Researching and writing this message was a learning opportunity for me.  The thing I am learning about Christmas, well, about life I guess, is that there is always an edge that I need to stretch toward - a learning edge, if you will.  If I am so rigid in what does and doesn’t belong in church as decoration, especially at this joyful time, then I will also be rigid about other things that are very important to other people.  When we are rigid in our stances, whether it is about what decorations belong in the church, or any other thing, we cannot learn.  We cannot open our hearts to those things that have great meaning to other people in our lives.  I have learned from these decorations, and from the great joy that we all receive just looking around at them, that I have  a great deal still to learn, about a great many things.  Thank  you, Jeffrey, for being my teacher in this.

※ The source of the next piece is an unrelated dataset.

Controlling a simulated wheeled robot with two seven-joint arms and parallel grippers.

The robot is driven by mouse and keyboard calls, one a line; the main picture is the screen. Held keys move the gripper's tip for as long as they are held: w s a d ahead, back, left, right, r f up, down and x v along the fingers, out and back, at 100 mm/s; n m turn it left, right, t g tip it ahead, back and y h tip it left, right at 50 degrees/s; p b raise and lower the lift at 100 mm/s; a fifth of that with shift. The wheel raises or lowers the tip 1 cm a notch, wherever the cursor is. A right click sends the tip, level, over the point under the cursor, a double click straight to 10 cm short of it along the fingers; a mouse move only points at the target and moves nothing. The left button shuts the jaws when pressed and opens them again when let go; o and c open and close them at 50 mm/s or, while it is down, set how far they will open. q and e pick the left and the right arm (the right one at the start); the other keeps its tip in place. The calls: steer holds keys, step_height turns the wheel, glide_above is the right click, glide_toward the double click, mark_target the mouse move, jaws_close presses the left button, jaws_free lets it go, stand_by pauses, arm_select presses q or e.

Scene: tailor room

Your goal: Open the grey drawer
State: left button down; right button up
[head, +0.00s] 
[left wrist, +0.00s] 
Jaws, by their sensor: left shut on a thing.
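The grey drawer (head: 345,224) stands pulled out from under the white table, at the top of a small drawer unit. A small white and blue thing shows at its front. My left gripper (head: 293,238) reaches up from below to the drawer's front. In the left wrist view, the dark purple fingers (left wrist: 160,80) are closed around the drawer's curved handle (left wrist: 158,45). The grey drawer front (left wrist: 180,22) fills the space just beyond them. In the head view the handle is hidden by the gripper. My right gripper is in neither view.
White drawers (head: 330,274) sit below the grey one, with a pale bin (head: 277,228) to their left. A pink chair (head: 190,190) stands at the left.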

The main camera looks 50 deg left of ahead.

May the God of steadfastness and encouragement grant you to live in harmony with one another, in accordance with Christ Jesus, so that together you may with one voice glorify the God and Father of our Lord Jesus Christ.   

If we are to live in peace with each other, if we are to be like those woodland creatures on the back pew, and the lion and the lamb in that story I love to tell, if we are to live in harmony with one another, in accordance with Christ Jesus, if we are to be truly Christian, then we must open our hearts and minds to new and different. We don’t necessarily have to agree, but we have to be willing to listen, and try to understand where the other is coming from.  

When we leave this place today, let us go out willing to do our very best to live in harmony, to seek to understand the other, to openly share the love we receive from Christ with all those we may encounter.   Let us go out willing to learn new things, and to embrace new concepts, expanding our idea of what this Season is supposed to mean, so that we may all glorify God together.